When it came time to marry, I limited the pool to those with no more than two degrees of separation from the speed of light. Fortunately my college friend Becca attended the same high school as Nobel laureate Albert Michelson, he of the Michelson-Morley experiment, which laid the groundwork for special relativity by showing that light weirdly measures at the same speed even if you are moving rapidly toward or away from the source.

Becca and I were married in a San Francisco Lutheran church with You-Know-What streaming through the windows.

Our kids have picked up the thread. As we drove home from his football practice four years ago, Connor (then 12) asked why time slows down as you go faster. (The previous week we had discussed the very cool Hafele-Keating experiment in which cesium clocks flown around the world differed from identical clocks on the ground by a few nanoseconds. I think I spotted the exact moment during the practice that he was thinking about Hafele-Keating instead of Offensive-Lineman.) I said our velocity through space plus our velocity through time equals the speed of light, so the faster you go through space, the slower you necessarily go through time.

In less than five seconds, he said, “So light doesn’t experience time, then.”

Holy buckets. I’d never thought of it.

Last week, standing in the dark waiting for the school bus, I discovered that I’d never shared with Delaney (9) the insanely cool fact that many of the stars we see probably aren’t there anymore. Some may have blinked out before the dinosaurs went extinct, but the end of the column of photons, even at 186,000 miles a second, still hasn’t reached us. Tomorrow morning we might suddenly see a “new,” bright star in the sky, which is actually a nova that happened millions of years before. That’s what nova literally means — a new star. But it isn’t really being born — it’s dying.

She made all those astonished, comprehending sounds I’ve come to love, and we quickly re-combed her hair as the bus pulled up.

On the heels of last month’s announcement that the speed of light might have been exceeded by neutrinos at CERN, Becca took the opportunity to give her second graders a little insight into how science works. “All these years we thought light was the fastest thing possible,” she said. “Even Albert Einstein said that was true. Now maybe, just maybe, scientists have found that it’s possible for something to go even faster. First they have to test and test again to be sure, and if it is, they’ll say, ‘Wow, we were wrong. We have to change our minds.'”

It’s true that we’re capable of upending our Newtons and Einsteins when the evidence insists, but of course it never happens quite as gladly as we sometimes claim. Individual scientists are just as prone as the rest of us to kick and scream and bite to protect their favorite conclusions, until the collective enterprise of science itself busts them upside the head. The important message for these second graders, though, is that science contains the ability, the means, even the willingness to change its conclusions in light of new evidence, despite whatever preferences individual scientists might have. (The CERN scientists assumed they made an error in measurement, by the way, something that has happened before — and a team in the Netherlands think they’ve found the error.)
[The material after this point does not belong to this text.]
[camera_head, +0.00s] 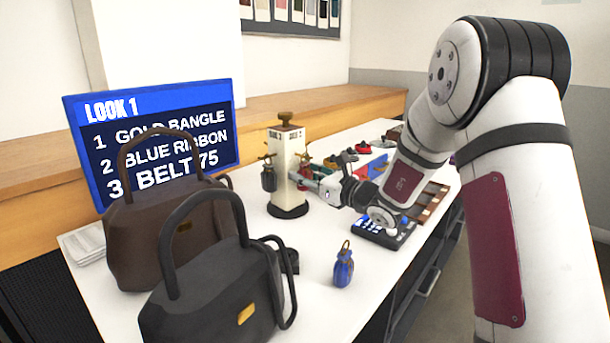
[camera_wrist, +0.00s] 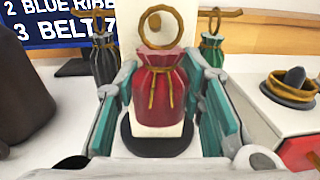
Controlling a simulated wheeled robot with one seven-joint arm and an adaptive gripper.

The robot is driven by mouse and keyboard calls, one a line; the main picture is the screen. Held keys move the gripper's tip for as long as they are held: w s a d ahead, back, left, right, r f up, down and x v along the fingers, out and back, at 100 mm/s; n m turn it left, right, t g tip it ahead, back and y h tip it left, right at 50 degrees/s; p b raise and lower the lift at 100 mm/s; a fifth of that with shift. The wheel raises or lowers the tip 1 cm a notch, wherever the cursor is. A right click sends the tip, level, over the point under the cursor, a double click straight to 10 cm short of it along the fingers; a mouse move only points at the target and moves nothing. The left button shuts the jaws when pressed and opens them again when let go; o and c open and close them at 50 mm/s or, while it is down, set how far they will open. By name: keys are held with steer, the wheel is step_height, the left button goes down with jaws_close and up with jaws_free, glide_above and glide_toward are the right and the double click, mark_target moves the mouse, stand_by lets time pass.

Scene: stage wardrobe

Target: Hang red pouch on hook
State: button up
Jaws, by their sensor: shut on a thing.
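The red pouch (camera_wrist: 160,88) hangs upright between the two fingers of my gripper (camera_wrist: 160,75), which is shut on it. Its tan cord loop (camera_wrist: 180,25) stands up in front of the white hook stand (camera_head: 287,165). A round brass hook end (camera_wrist: 154,21) shows inside the loop; I cannot tell whether the loop is around the hook or only in front of it. A black pouch (camera_wrist: 104,60) hangs at the stand's left and a green pouch (camera_wrist: 212,48) at its right. In the head view my gripper (camera_head: 318,183) is close to the stand's right side; the red pouch is mostly hidden there.
A blue pouch (camera_head: 343,268) stands on the white table (camera_head: 318,305). A brown handbag (camera_head: 160,240) and a black handbag (camera_head: 215,305) stand at the front left, before the LOOK 1 screen (camera_head: 155,130). Trays and small items crowd the table behind my gripper.

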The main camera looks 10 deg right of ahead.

All this light conversation brought me back to experiments I conducted around age seven, just inside my front door in St. Louis, Missouri. The edge of the glass on our front storm door was beveled, which formed a little prism, which at a certain time of day threw a tiny, intense rainbow on the floor.
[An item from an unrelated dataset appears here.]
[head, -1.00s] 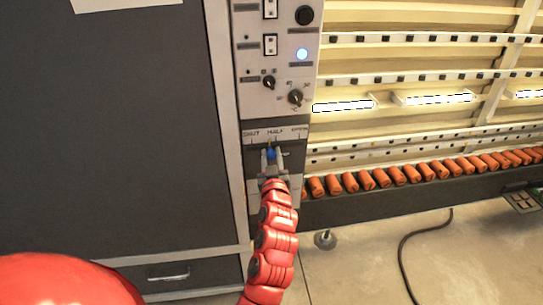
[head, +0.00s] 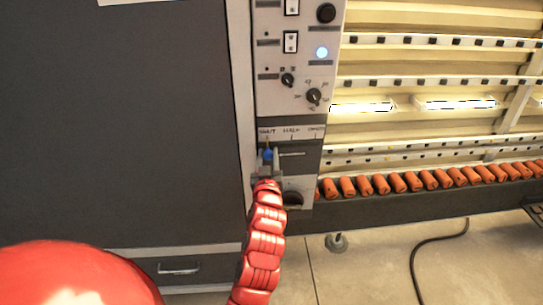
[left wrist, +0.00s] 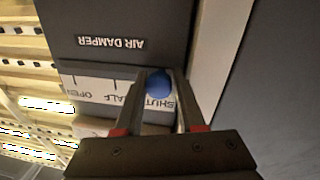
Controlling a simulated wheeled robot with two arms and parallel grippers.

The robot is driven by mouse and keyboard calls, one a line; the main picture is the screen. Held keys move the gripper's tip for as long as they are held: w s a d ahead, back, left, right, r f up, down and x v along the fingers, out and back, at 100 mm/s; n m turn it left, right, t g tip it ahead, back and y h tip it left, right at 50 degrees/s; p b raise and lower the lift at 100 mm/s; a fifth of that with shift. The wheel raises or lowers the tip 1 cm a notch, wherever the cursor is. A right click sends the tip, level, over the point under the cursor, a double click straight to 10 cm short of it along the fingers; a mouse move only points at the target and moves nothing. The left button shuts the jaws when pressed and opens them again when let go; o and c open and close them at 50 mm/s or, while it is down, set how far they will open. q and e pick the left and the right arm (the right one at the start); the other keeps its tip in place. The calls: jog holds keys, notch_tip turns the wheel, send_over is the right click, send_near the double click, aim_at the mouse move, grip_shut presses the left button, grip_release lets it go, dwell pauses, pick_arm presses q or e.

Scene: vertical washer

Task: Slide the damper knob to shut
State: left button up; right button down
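The blue damper knob (head: 267,155) sits under the SHUT mark at the left end of the scale strip (head: 291,133) on the control column. In the left wrist view the knob (left wrist: 159,84) is beside the SHUT lettering, with the picture turned over. My left gripper (head: 267,165) reaches up from below. In the wrist view its two fingers (left wrist: 160,90) lie on either side of the knob, closed on it. The slot (head: 292,154) shows as a light line to the right of the knob. My right gripper is not in view.
A large dark cabinet panel (head: 170,120) stands on the left. The washer's orange rollers (head: 400,181) run to the right. A black cable (head: 430,243) lies on the floor.

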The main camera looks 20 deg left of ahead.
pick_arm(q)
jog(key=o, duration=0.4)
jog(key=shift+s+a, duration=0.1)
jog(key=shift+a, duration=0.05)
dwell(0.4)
I decided I was going to catch that rainbow. In a shoebox.

In what may be a perfect illustration of the seven-year-old mind, I knew that I would have to move faster than light to do this, but had not received the memo specifically prohibiting such a thing.

I found a shoebox and held it above the rainbow. I slowed my breathing and concentrated…then CLOMP! brought the box down on the rainbow.
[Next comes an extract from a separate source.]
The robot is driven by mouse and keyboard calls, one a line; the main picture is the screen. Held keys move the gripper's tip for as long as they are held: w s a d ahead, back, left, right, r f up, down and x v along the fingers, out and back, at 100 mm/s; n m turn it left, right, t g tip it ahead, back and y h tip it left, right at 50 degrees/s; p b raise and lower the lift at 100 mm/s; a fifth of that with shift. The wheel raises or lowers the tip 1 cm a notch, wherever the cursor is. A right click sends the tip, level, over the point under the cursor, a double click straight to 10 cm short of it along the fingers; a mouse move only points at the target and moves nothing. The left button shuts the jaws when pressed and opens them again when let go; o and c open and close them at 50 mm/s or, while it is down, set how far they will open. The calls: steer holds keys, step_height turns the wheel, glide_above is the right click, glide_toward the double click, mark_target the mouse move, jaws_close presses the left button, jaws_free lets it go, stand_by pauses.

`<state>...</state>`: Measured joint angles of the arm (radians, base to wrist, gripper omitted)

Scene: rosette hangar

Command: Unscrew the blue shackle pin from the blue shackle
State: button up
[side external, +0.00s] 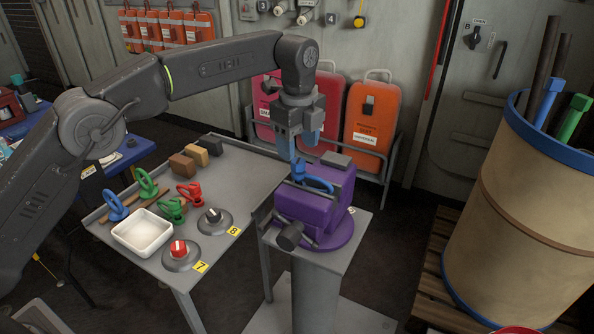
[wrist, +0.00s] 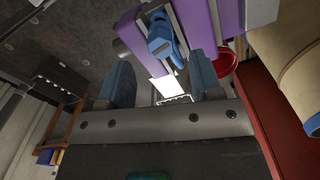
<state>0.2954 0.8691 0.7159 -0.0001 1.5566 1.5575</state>
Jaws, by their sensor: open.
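The blue shackle (side external: 318,184) is held in a purple vise (side external: 313,210) on a grey pedestal, its curved bow reaching right. A blue upright part, which looks like the head of the blue shackle pin (side external: 298,168), rises at its left end. My gripper (side external: 303,149) points down just above this end, with its two bluish fingers apart and nothing seen between them. In the wrist view, the fingers stand left and right of my gripper (wrist: 162,66). Blue shackle hardware (wrist: 163,38) shows beyond the fingertips against the purple vise (wrist: 135,32). Pin and shackle cannot be told apart there.
A grey bench (side external: 240,185) left of the vise holds a white tray (side external: 142,234), several blue, green and red shackles, blocks and two round knobs. Orange and red cases (side external: 370,115) stand behind. A large barrel (side external: 500,200) is at right.

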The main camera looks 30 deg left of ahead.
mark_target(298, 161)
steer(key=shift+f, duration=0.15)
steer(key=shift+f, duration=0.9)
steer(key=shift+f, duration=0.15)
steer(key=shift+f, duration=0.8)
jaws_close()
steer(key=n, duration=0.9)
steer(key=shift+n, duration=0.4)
Too slow. The damn thing was on top of the box.

I’d do this for a good half hour at a time before giving up — but only for that day. I remember thinking maybe light was a little slower in the winter, which was why it was colder then. So I tried in January. Even then, it was always just a liiiittle faster than I was, and the rainbow appeared on top of the box.

I eventually gave up my dream of catching the rainbow. But these experiments at CERN have given me hope. I just need to find a box made of neutrinos, and I’m back in the game.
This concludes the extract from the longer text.